- **WHAT IS ASKED**
Report every line in the listing below where the string "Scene" shows up.

- **DATASET EXCERPTS**
********************

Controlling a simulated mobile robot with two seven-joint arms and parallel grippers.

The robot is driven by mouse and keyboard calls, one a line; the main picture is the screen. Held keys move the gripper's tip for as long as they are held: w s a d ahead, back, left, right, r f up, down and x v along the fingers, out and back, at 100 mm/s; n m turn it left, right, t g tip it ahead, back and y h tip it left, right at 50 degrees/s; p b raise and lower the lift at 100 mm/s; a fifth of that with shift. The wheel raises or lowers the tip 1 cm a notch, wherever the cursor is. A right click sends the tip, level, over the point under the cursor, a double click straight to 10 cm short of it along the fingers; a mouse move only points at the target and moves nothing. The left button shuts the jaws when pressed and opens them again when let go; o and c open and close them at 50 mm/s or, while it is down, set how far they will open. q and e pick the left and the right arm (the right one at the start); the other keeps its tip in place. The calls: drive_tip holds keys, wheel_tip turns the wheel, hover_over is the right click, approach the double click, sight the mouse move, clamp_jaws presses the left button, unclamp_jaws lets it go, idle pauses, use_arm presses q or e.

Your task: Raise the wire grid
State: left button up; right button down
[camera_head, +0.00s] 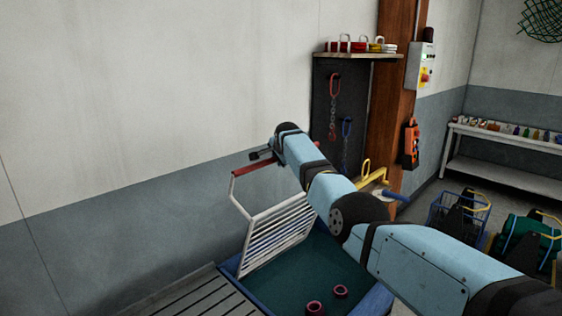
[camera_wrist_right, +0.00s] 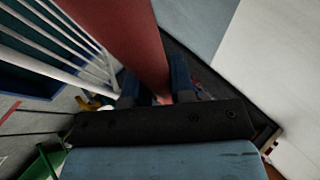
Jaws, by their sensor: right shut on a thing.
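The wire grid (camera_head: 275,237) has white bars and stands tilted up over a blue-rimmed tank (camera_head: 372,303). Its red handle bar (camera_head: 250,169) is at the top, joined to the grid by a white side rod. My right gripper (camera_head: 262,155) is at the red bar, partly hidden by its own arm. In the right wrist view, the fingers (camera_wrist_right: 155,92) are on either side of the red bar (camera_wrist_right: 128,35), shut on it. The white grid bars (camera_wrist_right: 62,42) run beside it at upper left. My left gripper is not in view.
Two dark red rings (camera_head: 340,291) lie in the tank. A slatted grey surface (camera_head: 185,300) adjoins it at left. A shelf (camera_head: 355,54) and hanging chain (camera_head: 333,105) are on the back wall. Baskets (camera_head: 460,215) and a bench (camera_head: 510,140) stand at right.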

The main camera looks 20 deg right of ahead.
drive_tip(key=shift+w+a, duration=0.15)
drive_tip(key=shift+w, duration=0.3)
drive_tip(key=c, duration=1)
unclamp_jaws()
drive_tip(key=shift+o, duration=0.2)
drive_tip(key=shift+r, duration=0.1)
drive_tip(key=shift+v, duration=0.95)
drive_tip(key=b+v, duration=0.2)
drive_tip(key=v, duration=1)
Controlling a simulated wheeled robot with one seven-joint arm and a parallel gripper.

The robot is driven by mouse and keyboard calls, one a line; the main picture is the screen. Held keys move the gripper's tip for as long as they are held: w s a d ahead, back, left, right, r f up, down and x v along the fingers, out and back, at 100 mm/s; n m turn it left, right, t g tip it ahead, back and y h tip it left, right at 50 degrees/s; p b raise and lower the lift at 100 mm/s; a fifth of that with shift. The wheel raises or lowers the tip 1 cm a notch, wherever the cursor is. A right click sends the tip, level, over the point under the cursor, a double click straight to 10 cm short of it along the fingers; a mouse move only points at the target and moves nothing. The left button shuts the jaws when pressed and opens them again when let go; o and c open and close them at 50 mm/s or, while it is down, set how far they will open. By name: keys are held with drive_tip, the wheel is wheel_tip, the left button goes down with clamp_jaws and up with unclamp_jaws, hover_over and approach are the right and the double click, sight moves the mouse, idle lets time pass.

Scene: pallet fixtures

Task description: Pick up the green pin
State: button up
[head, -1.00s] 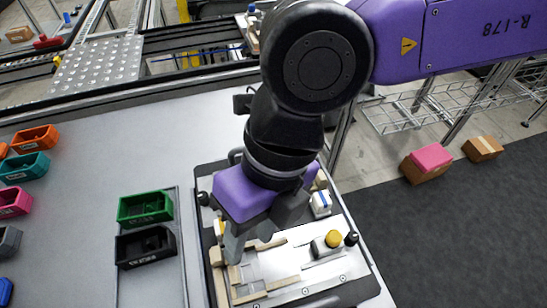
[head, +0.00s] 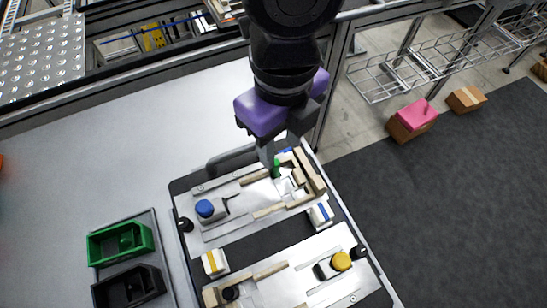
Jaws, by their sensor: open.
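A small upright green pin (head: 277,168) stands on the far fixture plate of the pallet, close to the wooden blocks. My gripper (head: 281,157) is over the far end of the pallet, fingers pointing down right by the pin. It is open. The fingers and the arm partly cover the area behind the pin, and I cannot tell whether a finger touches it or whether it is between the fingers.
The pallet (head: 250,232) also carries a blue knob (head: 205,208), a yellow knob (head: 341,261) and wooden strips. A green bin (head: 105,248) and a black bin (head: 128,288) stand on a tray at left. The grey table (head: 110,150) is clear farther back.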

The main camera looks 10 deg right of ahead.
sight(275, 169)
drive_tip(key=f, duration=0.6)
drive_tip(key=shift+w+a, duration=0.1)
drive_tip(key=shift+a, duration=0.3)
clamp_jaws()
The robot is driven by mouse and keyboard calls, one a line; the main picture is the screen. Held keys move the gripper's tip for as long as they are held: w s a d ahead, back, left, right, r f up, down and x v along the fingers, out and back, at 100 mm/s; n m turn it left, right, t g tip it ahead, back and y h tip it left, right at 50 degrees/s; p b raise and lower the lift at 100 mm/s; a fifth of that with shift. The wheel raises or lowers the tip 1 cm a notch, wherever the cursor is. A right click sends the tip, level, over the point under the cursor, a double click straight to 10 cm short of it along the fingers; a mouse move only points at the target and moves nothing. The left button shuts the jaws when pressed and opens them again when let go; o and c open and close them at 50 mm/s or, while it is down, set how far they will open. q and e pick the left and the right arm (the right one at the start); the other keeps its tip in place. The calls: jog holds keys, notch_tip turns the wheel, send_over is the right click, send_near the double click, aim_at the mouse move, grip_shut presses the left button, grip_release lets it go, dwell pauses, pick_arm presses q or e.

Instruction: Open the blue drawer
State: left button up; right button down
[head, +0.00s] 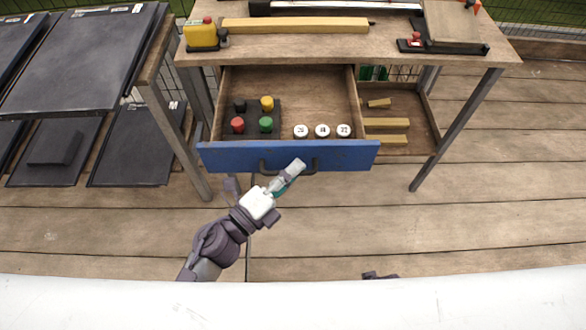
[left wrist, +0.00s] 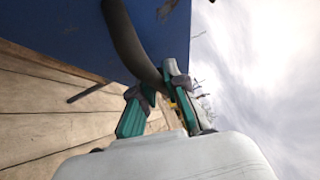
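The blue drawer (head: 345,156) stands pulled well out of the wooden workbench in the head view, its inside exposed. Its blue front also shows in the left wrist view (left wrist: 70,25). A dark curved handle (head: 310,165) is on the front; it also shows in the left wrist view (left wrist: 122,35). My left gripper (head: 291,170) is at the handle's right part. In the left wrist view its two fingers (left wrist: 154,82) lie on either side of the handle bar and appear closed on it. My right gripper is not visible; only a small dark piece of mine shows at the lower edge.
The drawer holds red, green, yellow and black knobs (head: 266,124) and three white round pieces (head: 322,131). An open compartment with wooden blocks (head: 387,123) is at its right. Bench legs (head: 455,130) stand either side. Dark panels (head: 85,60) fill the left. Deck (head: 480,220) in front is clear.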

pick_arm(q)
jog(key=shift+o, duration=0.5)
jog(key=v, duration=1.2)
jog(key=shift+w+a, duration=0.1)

********************

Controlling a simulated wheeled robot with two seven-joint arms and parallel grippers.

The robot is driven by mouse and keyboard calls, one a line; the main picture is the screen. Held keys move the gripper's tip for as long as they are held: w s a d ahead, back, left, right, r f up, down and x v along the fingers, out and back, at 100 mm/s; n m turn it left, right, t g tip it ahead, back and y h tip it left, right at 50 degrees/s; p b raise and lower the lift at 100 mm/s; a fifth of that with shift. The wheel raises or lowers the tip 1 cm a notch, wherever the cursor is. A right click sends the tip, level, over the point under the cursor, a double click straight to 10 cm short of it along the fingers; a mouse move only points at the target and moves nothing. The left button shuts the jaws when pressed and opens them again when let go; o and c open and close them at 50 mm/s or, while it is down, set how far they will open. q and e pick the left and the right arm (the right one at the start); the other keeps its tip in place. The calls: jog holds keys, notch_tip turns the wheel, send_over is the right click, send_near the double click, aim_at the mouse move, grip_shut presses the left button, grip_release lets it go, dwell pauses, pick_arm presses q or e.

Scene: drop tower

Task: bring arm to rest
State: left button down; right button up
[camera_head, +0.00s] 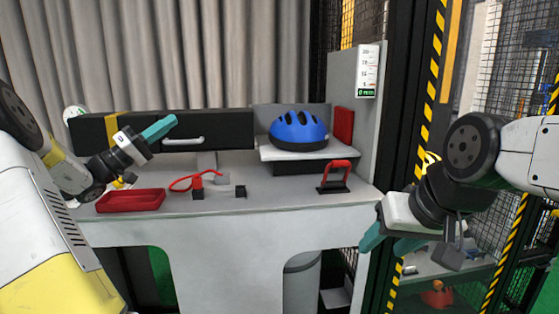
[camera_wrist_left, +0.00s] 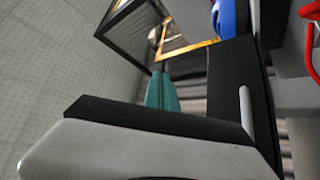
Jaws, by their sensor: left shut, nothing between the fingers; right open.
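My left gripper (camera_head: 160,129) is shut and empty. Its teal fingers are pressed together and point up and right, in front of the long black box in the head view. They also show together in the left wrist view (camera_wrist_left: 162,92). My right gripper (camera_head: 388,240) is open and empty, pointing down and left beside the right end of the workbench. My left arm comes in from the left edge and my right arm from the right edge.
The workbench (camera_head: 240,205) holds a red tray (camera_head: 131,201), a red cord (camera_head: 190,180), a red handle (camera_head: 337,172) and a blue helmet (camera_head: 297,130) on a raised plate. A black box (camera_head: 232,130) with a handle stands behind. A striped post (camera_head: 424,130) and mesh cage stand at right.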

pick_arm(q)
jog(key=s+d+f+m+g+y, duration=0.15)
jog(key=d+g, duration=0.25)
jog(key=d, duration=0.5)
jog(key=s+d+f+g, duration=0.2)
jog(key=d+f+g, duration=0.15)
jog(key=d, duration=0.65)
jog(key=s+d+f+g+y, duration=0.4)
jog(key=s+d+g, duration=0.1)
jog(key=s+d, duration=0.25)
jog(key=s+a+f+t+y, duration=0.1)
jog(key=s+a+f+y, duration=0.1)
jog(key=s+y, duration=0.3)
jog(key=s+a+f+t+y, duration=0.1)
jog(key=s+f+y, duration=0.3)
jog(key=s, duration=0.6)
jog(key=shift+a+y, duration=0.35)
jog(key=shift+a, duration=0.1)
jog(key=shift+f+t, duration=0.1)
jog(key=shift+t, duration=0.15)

********************

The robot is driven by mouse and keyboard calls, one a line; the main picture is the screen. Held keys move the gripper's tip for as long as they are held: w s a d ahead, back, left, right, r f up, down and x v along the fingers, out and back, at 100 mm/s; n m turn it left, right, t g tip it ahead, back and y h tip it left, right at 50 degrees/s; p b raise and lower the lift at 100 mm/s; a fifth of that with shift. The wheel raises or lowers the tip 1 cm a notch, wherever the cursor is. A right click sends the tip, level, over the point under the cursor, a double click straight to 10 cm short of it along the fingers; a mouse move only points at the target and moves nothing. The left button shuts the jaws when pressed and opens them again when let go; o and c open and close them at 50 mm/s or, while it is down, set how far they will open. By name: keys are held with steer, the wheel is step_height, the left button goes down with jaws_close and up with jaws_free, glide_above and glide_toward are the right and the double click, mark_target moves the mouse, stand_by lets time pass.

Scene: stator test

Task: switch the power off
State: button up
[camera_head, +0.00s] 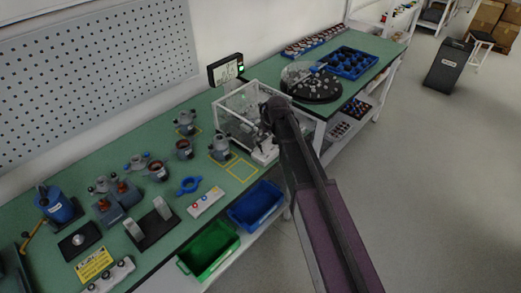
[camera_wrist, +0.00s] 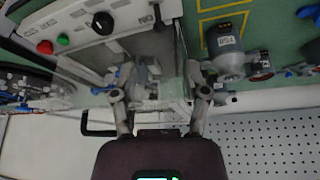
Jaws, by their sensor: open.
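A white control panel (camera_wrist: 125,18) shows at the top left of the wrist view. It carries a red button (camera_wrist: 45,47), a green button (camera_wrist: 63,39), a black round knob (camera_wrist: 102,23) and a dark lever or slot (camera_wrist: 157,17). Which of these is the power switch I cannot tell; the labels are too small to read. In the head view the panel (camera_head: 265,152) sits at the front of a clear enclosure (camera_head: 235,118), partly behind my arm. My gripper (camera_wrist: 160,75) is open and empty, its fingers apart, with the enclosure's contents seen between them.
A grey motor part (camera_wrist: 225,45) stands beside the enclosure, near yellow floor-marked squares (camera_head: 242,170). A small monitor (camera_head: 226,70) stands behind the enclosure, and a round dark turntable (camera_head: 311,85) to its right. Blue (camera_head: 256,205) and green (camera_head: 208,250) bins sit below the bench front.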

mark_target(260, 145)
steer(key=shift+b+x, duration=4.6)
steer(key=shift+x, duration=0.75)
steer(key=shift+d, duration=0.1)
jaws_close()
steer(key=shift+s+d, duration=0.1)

********************

- **TASK RESPONSE**
Scene: pallet fixtures
Scene: drop tower
Scene: stator test

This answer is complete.